After 18 years in the West Hempstead School District, Escobar retired on Feb. 28. “This has been a great place to work,” he said. “All the people that I’ve worked with — from the faculty to our central administration and our students — have brought out the best in me.”
Escobar, 58, who has worked in education since 1984, began his career as an adaptive phys. ed. teacher, helping disabled students for the New York State Education Department. In 2000, he was hired as an athletic director at West Hempstead High. He was promoted to assistant principal in 2005, and in 2015 he was appointed principal.
“Admired by former and current students, staff and community members, Mr.

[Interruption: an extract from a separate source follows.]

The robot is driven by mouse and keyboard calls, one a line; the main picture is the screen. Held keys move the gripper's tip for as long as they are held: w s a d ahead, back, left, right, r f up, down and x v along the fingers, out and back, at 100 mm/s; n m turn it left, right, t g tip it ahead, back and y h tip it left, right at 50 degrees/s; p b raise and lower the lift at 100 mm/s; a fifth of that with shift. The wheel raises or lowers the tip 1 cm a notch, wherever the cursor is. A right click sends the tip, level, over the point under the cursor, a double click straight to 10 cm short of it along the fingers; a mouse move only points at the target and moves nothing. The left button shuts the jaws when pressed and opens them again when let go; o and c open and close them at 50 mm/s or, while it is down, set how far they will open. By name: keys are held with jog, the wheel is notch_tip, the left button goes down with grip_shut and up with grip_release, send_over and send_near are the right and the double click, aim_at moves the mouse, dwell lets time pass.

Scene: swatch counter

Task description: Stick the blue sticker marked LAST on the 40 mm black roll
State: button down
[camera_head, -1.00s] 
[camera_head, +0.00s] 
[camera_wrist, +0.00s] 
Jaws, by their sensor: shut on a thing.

Escobar was an educational leader who established an atmosphere of respect and kindness, and always had students’ and staff’s best interests at heart,” Superintendent Patricia Sullivan-Kriss said in a statement.
Of his years in the district, Escobar said, he was proud of his staff members for increasing the rigor of the high school’s curriculum. “We’re graduating more students, and we’ve had more students complete mastery level in Regents,” he said. “We’ve also challenged our high school students to make the school better each year, and I can safely say that every class has made its own positive contribution.”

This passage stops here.